I figured the next time i wrote on here... would be from utter happiness
instead...its due to confusion
Choices choices choices
are we defined by the choices we make
that saying about one door closes another opens...
fact is... you gotta be the one to close it
There are no doors at half mass...
Thats like attempting to have the cake and eat it too
I do not fear my new path... the one with no way back...
Im scared to leave my original path...the one with the bread trail
Fear is a state of mind...
Fear is a state of mind...
I tell myself that but everytime i lose sight of a bread crumb
my stomach goes weak... my heart breaks a little...
I had my doubts.. and i trusted them always
regardless of the reassurance...
now into uncharted waters i abandon my life jacket
sounds funny because it sounds like safety net... but its not..

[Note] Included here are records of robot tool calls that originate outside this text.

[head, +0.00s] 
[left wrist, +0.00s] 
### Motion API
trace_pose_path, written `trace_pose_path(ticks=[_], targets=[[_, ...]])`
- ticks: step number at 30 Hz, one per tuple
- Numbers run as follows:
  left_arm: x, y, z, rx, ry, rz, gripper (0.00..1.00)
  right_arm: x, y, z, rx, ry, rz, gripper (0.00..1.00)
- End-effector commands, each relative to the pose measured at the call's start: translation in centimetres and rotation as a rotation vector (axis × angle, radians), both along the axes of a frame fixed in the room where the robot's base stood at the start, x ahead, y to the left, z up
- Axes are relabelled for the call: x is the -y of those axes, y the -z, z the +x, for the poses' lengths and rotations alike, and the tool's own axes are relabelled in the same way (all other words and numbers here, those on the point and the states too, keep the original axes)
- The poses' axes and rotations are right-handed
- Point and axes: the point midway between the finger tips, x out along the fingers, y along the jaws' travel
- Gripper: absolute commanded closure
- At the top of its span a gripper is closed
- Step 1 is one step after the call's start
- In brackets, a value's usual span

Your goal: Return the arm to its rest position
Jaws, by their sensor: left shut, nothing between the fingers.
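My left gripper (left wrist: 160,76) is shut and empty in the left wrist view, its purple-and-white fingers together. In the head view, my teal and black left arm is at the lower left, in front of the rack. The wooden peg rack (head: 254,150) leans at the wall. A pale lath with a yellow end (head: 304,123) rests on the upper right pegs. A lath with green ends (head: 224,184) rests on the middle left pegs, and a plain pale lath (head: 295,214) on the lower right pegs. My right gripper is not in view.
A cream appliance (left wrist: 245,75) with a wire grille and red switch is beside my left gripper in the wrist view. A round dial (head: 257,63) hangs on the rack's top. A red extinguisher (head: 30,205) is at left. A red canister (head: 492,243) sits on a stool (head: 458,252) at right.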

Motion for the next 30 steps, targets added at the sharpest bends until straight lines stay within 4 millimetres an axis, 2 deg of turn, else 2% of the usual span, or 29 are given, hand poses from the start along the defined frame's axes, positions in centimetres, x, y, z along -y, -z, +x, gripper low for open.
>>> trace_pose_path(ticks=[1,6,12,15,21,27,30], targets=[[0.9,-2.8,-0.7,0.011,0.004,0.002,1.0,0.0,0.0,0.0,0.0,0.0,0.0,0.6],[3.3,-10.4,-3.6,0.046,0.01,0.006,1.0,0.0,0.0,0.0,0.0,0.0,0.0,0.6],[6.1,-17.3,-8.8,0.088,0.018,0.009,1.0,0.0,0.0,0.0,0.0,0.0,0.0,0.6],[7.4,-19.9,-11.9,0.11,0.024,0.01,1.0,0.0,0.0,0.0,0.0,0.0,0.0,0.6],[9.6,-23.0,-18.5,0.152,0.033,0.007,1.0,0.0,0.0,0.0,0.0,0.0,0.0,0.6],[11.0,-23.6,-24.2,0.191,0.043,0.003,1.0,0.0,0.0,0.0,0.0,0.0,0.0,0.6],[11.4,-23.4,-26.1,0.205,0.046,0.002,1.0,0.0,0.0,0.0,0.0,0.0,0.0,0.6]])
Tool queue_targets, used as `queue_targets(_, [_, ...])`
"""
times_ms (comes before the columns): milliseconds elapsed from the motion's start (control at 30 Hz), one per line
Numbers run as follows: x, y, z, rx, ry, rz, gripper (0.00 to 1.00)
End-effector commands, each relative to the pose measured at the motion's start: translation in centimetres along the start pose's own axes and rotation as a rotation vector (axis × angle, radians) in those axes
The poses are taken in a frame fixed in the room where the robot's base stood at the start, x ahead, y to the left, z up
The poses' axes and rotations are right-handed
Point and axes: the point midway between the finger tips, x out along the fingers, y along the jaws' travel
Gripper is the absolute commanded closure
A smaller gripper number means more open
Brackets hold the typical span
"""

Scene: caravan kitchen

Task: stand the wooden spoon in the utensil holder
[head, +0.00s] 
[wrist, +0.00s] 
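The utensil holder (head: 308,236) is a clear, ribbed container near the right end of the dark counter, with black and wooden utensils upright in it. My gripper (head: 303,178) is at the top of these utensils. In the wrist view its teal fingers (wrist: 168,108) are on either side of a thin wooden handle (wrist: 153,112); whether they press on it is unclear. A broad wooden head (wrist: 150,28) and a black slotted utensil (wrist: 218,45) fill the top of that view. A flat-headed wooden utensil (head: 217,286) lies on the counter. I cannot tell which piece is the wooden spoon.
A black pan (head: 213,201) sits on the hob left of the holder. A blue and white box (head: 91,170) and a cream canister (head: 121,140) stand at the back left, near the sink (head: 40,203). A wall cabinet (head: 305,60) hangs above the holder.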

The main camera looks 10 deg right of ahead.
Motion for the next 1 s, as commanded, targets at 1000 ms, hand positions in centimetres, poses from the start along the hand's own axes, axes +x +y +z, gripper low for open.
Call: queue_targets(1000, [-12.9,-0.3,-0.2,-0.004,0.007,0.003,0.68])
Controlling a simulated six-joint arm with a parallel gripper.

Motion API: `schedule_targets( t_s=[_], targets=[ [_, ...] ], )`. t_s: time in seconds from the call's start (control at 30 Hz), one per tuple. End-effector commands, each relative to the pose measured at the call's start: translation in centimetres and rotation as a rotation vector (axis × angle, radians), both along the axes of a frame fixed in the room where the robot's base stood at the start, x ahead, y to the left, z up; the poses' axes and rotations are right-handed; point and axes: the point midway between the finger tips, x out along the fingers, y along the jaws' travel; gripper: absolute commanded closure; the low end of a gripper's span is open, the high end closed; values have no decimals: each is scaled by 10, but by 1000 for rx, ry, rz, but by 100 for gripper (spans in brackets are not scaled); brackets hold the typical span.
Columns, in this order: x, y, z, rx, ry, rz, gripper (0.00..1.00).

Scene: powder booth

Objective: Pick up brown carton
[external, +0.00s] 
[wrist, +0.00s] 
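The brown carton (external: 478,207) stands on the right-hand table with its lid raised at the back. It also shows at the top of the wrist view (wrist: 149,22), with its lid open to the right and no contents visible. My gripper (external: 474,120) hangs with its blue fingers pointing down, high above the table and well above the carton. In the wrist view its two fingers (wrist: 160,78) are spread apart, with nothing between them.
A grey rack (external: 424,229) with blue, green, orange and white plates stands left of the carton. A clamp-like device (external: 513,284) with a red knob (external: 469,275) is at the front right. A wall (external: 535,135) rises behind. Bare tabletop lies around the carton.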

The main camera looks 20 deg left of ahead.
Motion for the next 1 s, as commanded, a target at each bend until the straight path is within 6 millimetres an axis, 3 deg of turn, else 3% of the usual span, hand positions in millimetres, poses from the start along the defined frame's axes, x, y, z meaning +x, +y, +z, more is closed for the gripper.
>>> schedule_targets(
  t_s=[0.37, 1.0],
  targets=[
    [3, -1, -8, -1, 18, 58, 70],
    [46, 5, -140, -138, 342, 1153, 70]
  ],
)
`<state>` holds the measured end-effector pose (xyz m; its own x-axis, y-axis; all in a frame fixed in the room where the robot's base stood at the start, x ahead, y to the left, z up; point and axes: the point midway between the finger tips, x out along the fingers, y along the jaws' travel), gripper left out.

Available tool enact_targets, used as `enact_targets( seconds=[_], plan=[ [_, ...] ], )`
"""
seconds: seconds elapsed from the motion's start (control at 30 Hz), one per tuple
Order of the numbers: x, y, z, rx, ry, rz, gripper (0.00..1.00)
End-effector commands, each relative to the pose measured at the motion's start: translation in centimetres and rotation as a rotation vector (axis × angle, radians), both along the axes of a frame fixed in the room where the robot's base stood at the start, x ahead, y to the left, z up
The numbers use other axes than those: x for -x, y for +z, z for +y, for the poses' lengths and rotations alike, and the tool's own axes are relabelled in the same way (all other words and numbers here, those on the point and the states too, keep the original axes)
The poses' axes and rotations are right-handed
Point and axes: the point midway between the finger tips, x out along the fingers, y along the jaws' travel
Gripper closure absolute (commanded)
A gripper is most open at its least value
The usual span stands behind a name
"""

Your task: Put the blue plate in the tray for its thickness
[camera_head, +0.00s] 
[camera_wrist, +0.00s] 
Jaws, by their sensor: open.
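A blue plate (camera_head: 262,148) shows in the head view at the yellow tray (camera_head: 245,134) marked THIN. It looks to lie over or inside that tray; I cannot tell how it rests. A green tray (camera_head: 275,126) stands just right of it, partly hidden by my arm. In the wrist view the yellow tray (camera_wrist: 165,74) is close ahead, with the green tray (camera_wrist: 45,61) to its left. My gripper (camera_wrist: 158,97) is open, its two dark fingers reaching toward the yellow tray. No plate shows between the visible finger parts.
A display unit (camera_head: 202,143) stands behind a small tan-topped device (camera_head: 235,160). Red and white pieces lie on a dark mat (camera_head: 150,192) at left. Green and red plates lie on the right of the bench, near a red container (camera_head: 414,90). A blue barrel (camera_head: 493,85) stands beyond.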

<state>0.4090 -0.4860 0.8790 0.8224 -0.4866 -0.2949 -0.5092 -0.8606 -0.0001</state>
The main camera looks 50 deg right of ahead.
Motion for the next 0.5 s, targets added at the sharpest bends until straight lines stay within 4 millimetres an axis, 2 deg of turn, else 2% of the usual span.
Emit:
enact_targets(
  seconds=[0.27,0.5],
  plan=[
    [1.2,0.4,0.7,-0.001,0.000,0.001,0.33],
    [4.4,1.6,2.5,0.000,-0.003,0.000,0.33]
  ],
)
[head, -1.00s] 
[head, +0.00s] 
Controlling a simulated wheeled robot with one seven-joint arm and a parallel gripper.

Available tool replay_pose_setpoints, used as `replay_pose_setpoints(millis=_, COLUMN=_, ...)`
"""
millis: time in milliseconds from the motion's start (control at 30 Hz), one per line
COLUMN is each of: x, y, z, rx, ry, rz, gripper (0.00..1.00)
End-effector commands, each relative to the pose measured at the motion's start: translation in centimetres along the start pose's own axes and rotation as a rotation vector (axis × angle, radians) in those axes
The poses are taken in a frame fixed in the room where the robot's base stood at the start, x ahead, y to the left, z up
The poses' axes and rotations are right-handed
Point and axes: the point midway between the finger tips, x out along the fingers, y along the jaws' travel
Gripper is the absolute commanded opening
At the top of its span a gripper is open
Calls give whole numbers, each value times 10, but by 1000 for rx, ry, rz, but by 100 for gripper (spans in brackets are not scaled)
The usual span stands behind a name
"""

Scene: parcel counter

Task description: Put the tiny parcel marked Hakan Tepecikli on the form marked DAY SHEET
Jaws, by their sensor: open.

its safe, and trusted, known and familiar...
Change is good...
Change is good...
I love the butterflies and innocense of it all
I want the reality and familiarity to set it
I seek comfort in my decisions...
But i am not to be defined ...
I want my bucket lists, not the what ifs
I want to be the only girl, not the other girl
I want to be me with him and not you
but its hard to let it go...
Your the one I've always known...
Like you said it will never be like you and me
and you're rigght
It will be better
it won't be better because im angry or hurt
it will be better because its honest and has been since day one
it's been so long since we last had that connection
but at the thought of goodbye... no more i'll be there...
well its scary.
To close an 8 year story, chapter...saga if you will..
is scary...
Then again,
Like you said... stop hiding behind my fears.